I was actually able to resolve this by myself, marking two previous replies as a solution, thanks!
Unfortunately, some of the difficulty you are encountering is because this type of data (a few very large histology slices) is a type of volume which is not the application proglem 3D Slicer is designed to address. There have been several efforts to bring histology data into Slicer over the years because Slicer is so good at managing imagery analysis, but it is still a challenge.

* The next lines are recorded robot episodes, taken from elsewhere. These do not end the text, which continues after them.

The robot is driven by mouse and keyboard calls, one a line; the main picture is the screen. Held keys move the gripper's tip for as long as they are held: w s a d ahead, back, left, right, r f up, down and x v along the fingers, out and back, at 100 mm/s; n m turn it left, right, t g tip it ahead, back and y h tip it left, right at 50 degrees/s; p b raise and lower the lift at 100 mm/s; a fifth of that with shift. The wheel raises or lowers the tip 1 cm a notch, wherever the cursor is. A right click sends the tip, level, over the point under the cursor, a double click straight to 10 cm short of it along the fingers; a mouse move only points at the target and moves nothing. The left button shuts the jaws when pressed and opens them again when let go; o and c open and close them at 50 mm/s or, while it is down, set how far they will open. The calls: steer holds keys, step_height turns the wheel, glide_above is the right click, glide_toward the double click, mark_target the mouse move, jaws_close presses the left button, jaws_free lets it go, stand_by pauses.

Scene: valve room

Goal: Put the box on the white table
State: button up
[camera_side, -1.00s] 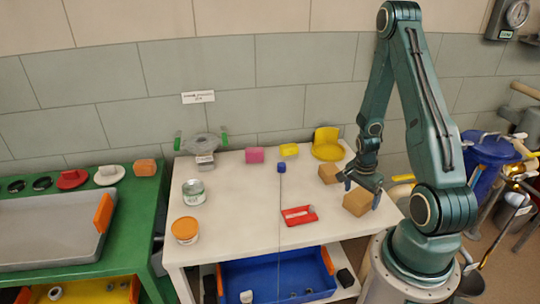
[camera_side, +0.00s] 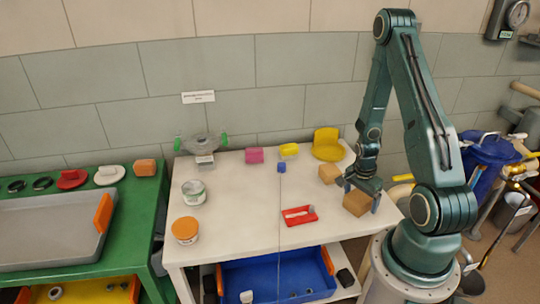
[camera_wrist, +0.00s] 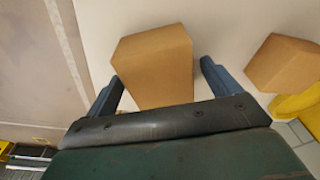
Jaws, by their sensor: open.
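A brown box (camera_side: 357,203) sits on the white table (camera_side: 245,237) near its right edge. My gripper (camera_side: 362,195) is over this box, with its fingers apart. In the wrist view the box (camera_wrist: 155,65) lies between the two open fingers of my gripper (camera_wrist: 160,85), with a gap showing on each side. Whether either finger touches the box is not clear. A second, smaller brown box (camera_side: 328,173) sits just behind it, and it also shows at the right of the wrist view (camera_wrist: 284,62).
A yellow holder (camera_side: 327,148), pink block (camera_side: 254,155) and small blue cube (camera_side: 281,168) stand toward the back. A red tool (camera_side: 299,216) lies in front. Cans stand at left. The table's middle left is clear. A green table (camera_side: 150,200) adjoins at left.

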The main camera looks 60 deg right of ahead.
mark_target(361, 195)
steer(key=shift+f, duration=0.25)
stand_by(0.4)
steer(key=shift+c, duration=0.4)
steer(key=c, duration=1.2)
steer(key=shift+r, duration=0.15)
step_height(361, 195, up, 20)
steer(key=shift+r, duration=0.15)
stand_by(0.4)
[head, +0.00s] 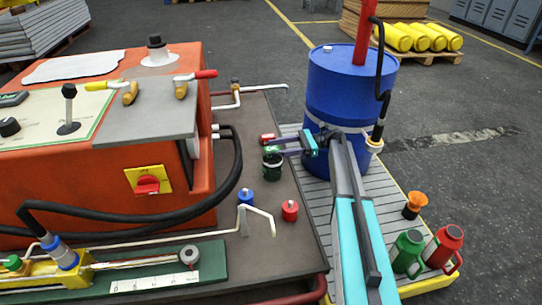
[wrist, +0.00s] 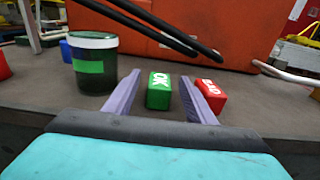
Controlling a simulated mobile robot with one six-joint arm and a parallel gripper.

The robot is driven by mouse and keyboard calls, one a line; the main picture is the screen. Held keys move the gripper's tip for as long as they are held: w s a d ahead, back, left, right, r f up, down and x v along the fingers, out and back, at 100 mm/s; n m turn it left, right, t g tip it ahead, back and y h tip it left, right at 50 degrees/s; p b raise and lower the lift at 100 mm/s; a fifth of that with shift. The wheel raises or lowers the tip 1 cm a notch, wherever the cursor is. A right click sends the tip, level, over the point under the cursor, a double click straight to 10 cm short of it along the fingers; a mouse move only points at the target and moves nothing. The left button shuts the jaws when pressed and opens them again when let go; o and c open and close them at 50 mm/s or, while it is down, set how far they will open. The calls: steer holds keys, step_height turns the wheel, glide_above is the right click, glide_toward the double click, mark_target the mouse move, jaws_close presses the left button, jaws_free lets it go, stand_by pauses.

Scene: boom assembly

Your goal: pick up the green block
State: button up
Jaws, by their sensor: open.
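The green block (wrist: 159,91), marked "OK", lies on the dark bench top. In the wrist view it sits between the two purple fingers of my gripper (wrist: 158,98). The fingers are apart, with a gap visible on each side of the block. In the head view my gripper (head: 284,147) reaches over the bench's right edge from the right, beside the blue drum. Only a little of the green block shows there, near the fingertips.
A red block (wrist: 211,94) lies just right of the right finger. A dark jar with a green label (wrist: 95,65) stands just left of the left finger. The orange machine (wrist: 240,30) and black hoses (wrist: 150,30) are behind. A blue drum (head: 345,95) stands beside my arm.

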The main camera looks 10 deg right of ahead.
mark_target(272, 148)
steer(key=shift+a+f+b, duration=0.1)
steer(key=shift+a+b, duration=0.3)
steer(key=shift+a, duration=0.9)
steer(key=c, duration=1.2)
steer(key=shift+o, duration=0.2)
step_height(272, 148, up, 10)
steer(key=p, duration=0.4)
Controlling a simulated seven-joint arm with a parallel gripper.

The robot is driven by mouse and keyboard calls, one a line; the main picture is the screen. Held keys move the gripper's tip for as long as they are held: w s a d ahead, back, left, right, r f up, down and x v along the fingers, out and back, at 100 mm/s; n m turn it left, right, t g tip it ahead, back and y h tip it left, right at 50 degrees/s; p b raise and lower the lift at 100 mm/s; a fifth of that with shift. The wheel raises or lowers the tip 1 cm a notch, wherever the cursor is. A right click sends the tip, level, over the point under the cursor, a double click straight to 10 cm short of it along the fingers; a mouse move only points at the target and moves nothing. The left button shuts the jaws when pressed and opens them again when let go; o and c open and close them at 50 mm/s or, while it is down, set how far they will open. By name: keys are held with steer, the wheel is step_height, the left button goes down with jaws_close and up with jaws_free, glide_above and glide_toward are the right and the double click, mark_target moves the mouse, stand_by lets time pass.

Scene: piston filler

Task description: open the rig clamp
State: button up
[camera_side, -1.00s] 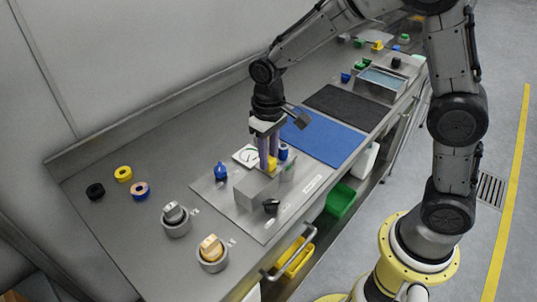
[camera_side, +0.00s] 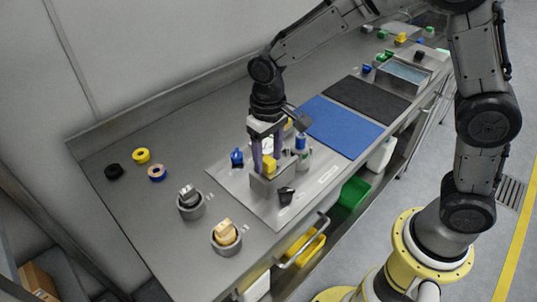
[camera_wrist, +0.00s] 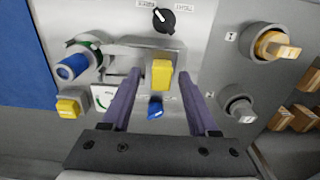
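A yellow block-shaped handle (camera_wrist: 162,73) sits on a grey metal housing (camera_side: 262,187) on the rig plate; it looks like the clamp's handle, though no readable label confirms this. The handle also shows in the side view (camera_side: 269,163). My gripper (camera_wrist: 161,76) is over the housing, pointing down. Its two purple fingers are apart, one on each side of the yellow handle, with visible gaps in the wrist view. It holds nothing that I can see. In the side view my gripper (camera_side: 264,165) partly hides the housing's far side.
Close by are a blue knob (camera_wrist: 155,107), a blue-capped cylinder (camera_wrist: 70,68), a second yellow piece (camera_wrist: 68,107) and a black dial (camera_wrist: 163,18). Two round holders with a grey (camera_side: 190,203) and an orange part (camera_side: 225,237) stand left. A blue mat (camera_side: 343,127) is clear.

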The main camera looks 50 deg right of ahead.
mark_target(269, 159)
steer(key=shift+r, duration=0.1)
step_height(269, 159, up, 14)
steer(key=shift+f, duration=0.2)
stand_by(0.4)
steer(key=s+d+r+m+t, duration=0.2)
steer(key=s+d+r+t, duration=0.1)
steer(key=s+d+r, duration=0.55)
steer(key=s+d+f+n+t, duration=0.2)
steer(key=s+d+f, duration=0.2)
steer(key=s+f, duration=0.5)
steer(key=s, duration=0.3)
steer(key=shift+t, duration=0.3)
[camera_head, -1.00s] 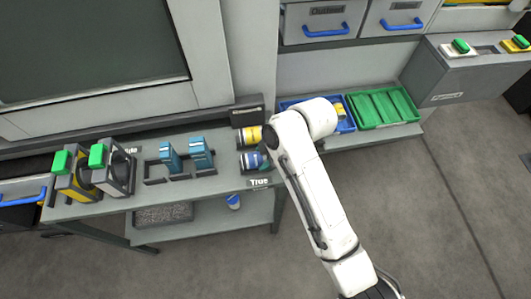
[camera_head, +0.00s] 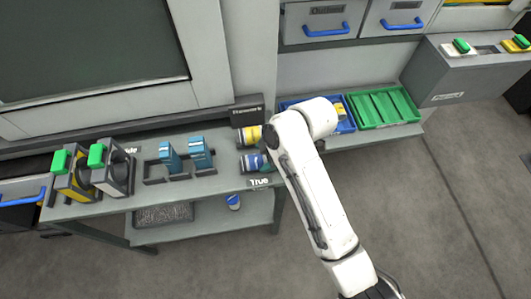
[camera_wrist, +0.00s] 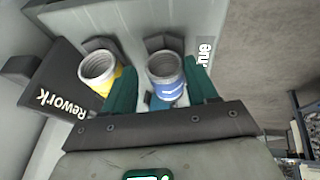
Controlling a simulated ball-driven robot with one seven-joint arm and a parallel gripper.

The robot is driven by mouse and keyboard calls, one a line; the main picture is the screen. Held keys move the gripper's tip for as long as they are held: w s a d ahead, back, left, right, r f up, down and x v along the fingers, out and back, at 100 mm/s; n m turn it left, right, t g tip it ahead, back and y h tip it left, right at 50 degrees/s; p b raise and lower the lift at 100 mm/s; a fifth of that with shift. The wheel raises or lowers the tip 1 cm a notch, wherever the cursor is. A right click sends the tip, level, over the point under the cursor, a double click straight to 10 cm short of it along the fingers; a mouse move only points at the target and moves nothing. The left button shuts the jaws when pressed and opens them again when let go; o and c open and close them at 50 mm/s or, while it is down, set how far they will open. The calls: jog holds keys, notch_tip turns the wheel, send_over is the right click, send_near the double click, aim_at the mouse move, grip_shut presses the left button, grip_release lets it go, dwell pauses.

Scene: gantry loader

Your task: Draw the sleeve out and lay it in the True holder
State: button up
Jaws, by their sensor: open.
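A blue sleeve with a pale band (camera_head: 250,163) lies in a holder at the table's right end, behind the True label (camera_head: 259,183). A yellow sleeve (camera_head: 246,140) lies beside it, nearer the Rework sign (camera_head: 248,111). In the wrist view the blue sleeve (camera_wrist: 167,88) shows its open end between the two teal fingers of my gripper (camera_wrist: 160,84). The fingers are apart, and I see no clear contact with it. The yellow sleeve (camera_wrist: 99,72) is just outside the left finger. In the head view my arm hides the gripper.
Blue clamp-like blocks (camera_head: 201,153) stand in a dark rack left of the sleeves. Two green-topped units (camera_head: 112,172) stand farther left. A blue-and-white cylinder (camera_head: 233,201) is on the lower shelf. Green (camera_head: 384,108) and blue bins lie right. The floor at right is clear.

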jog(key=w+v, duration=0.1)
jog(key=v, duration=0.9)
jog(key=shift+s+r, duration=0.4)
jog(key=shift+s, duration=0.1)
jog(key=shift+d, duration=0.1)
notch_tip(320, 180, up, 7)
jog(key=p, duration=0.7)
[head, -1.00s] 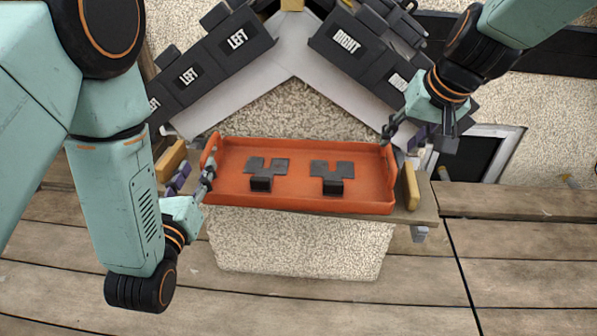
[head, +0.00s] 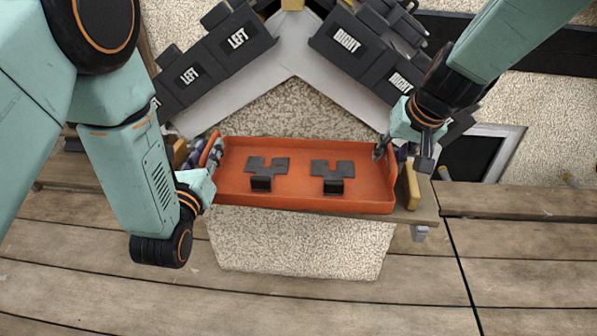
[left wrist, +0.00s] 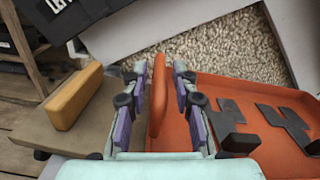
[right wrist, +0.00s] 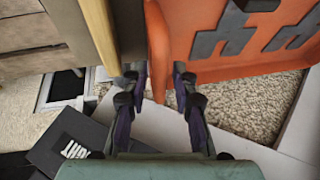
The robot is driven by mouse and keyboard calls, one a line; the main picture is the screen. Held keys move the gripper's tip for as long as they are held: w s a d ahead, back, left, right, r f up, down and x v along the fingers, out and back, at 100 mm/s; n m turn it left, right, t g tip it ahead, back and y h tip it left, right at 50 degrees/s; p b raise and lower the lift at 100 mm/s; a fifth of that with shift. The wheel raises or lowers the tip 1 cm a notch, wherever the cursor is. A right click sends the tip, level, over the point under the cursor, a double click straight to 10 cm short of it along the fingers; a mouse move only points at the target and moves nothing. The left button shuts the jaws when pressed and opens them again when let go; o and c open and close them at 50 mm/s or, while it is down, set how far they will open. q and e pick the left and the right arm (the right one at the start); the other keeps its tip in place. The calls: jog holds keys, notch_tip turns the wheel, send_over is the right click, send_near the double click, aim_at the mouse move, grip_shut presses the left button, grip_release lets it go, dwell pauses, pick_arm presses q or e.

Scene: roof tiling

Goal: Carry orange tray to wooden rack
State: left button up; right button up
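The orange tray (head: 230,187) sits level on a wooden board (head: 427,213) below the gable and holds two dark notched tiles (head: 266,168) (head: 332,171). My left gripper (head: 212,152) is at the tray's left end. In the left wrist view its fingers (left wrist: 159,78) stand either side of the end wall (left wrist: 158,95), with gaps. My right gripper (head: 386,150) is at the right end. In the right wrist view its fingers (right wrist: 160,76) straddle the other end wall (right wrist: 158,50), seemingly not clamped. I cannot tell whether this board belongs to the wooden rack.
Yellow blocks stand on the board beyond both tray ends, one on the right (head: 412,186) and one in the left wrist view (left wrist: 72,97). Dark tiles marked LEFT (head: 225,45) and RIGHT (head: 350,45) lie on the roof slopes. Plank flooring (head: 300,305) is clear in front.

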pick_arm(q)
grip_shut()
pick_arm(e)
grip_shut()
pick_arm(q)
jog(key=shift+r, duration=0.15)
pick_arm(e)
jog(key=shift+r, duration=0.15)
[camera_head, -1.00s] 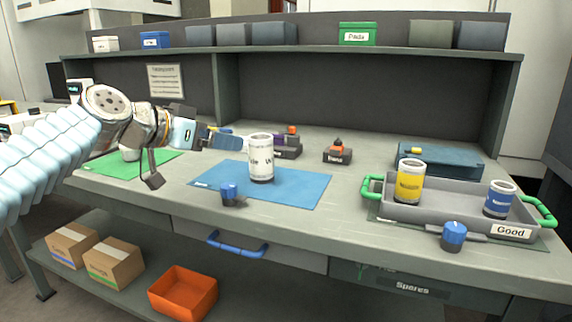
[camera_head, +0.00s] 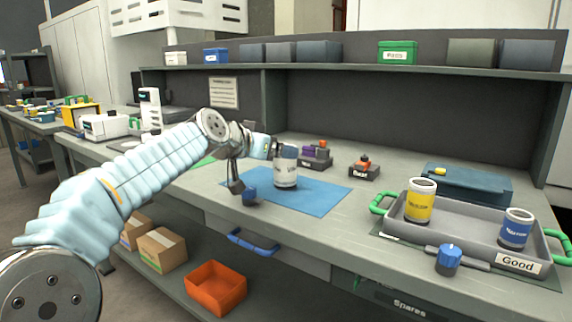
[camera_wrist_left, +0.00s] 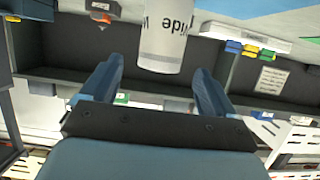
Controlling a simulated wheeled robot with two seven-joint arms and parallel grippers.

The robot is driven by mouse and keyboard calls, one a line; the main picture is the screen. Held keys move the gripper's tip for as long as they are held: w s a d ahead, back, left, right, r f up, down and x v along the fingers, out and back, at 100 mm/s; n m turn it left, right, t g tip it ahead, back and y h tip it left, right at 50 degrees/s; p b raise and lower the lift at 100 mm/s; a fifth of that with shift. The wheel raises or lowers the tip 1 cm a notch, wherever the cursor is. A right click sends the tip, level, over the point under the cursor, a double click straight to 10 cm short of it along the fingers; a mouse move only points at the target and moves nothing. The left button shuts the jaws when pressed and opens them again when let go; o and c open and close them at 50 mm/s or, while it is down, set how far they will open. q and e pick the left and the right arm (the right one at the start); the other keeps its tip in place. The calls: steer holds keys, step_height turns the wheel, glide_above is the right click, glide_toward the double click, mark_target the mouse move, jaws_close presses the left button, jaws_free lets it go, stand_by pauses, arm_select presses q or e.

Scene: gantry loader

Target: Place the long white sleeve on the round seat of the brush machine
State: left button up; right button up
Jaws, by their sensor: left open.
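A tall white sleeve (camera_head: 286,177) with dark print stands upright on the blue mat (camera_head: 325,191). My left gripper (camera_head: 284,152) is open at the sleeve's upper part, with one blue finger across it in the head view. In the left wrist view the sleeve (camera_wrist_left: 164,40) shows the word "Wide" and lies between and just beyond the open fingertips (camera_wrist_left: 158,76). I cannot tell whether a finger touches it. I cannot make out the round seat of the brush machine; a white machine (camera_head: 150,112) stands on the bench at the left. My right gripper is not in view.
A grey tray (camera_head: 456,236) marked "Good" holds a yellow-labelled can (camera_head: 421,200) and a blue-labelled can (camera_head: 515,229). A blue knob (camera_head: 449,259) is before it. Small dark blocks (camera_head: 364,169) stand behind the mat. A shelf (camera_head: 350,70) runs above the bench.

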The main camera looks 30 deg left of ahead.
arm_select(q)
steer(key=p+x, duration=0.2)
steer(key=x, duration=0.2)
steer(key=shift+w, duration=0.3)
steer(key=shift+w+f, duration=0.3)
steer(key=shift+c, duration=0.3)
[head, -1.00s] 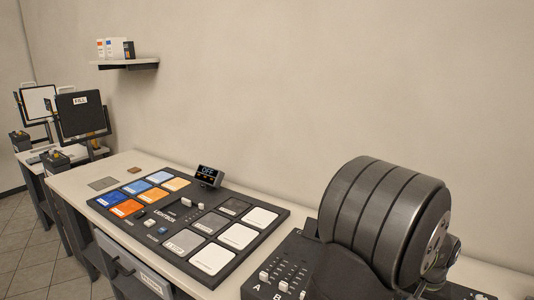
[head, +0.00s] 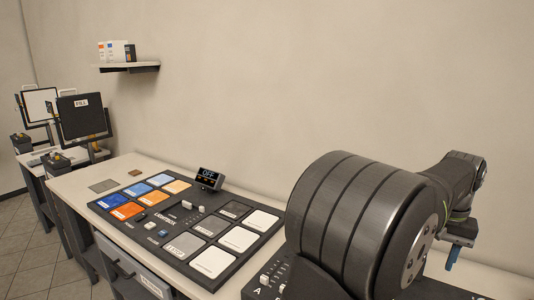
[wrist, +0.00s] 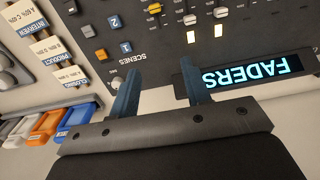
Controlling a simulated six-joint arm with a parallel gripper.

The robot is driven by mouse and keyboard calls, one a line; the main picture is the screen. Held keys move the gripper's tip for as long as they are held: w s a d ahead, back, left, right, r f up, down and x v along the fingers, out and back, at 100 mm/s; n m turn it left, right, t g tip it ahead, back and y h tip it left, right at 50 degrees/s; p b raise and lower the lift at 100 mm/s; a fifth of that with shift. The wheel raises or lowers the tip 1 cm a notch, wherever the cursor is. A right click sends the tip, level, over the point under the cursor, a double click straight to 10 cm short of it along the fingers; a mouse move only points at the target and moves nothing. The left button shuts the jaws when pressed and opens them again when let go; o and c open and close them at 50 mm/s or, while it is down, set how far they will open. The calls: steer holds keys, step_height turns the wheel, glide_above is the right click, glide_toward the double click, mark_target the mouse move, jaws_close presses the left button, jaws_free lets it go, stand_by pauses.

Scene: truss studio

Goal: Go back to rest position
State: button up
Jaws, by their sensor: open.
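My gripper (head: 453,256) hangs from my arm at the right of the head view, with its blue fingers pointing down. In the wrist view, my gripper (wrist: 157,82) shows two blue fingers spread apart with nothing between them. They are over a dark fader console (wrist: 150,52), and contact with it cannot be told. A lit display (wrist: 252,72) reading FADERS, upside down, lies just right of the fingers.
Colored trays (wrist: 45,126) and labeled cards (wrist: 45,50) lie left in the wrist view. A lightbox panel (head: 173,222) with colored tiles and an OFF display (head: 209,177) sits on the bench. A wall shelf (head: 128,67) is behind. The wall above is clear.

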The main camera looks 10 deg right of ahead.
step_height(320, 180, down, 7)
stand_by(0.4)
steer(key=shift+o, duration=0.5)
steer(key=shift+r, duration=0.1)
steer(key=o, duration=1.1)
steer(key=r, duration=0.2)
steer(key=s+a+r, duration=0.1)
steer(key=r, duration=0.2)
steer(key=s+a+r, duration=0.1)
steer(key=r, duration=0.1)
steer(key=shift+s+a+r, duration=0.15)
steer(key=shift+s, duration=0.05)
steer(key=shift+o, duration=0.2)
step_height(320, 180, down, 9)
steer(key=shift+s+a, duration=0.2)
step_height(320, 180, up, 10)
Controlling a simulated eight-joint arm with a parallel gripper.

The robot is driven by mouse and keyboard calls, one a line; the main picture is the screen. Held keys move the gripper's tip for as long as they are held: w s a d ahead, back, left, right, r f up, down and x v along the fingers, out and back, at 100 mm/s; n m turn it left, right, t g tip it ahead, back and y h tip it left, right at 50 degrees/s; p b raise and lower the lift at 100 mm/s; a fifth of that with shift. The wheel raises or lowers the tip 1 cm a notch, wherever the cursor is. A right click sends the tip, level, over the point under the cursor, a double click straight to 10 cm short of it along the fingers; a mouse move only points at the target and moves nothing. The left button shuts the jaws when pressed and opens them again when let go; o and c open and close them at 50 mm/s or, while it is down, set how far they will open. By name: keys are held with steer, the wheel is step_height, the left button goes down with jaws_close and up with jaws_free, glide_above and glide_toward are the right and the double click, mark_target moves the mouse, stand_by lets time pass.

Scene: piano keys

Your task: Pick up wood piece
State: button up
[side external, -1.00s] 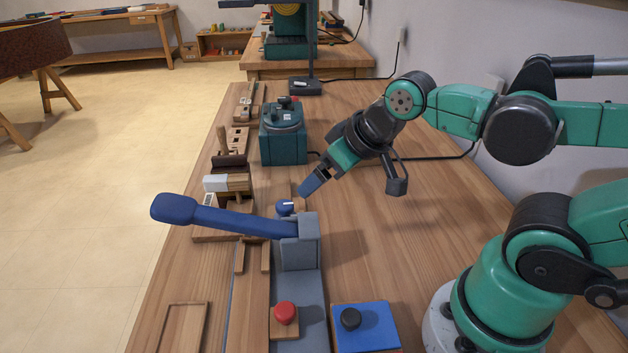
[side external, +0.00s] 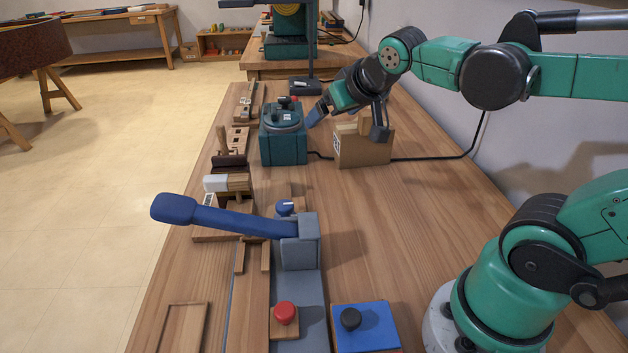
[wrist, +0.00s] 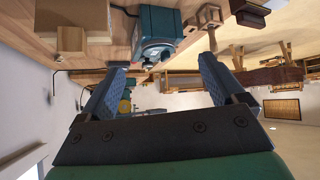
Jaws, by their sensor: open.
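The task's wood piece cannot be singled out. Light wood pieces (side external: 347,129) stick out of the top of a brown box (side external: 362,153) right of the teal machine. In the wrist view, which looks upside down, the box (wrist: 72,14) and a wood piece (wrist: 70,38) are at upper left. Other wood pieces (side external: 238,140) lie left of the machine. My gripper (side external: 315,116) has blue fingers and is above and between the machine and the box. In the wrist view its fingers (wrist: 160,78) are spread with nothing held between them.
The teal machine (side external: 283,143) stands close by my fingers; it also shows in the wrist view (wrist: 157,32). A long blue lever (side external: 215,217), a red knob (side external: 285,312) and a blue board (side external: 366,326) are nearer.

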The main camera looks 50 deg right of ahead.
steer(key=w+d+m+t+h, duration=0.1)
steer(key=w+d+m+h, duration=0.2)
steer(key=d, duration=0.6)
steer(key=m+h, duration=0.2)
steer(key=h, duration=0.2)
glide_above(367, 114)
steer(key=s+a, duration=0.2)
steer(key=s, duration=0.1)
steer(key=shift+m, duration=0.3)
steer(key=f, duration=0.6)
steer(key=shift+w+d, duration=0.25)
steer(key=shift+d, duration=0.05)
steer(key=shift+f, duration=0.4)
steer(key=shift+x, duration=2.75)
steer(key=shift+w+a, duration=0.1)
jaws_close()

It may be a somewhat different application, but I found this Nature paper to have some discussion about image stack preparation, in case it is helpful: https://www.nature.com/articles/s41598-020-69163-z
For histology volumes like yours, there are generally large gaps in the depth direction between slices, so this data would benefit from pre-processing before it can be rendered correctly using a traditional volume rendering application, like what is built into Slicer. In your case, the downsampling to 10X does increase blur. The rendering algorithm will also tend to increase blur because it is compiling the visual effect along the rays between the voxels and the viewpoint. Since histology volumes have large white regions at their boundaries, they require a lot of tweaking to the volume rendering transfer functions to eliminate the black borders unless the imagery is pre-processed before rendering to eliminate the non-tissue areas. Since you have this data in Slicer already, try adjusting the alpha channel of the volume rendering so that voxels of the highest-intensity are completely transparent. This will make a bit of your tissue become transparent along with the borders, but it should be closer to what you are looking for. Good luck!
What downsampling do you mean? Slicer directly displays the image at the actual resolution. There is no resolution limit in the CPU volume renderer. The GPU volume renderer may have hardware limitations for maximum texture but the image can then be cropped to the region of interest or tiling can be enabled by a few lines of Python script.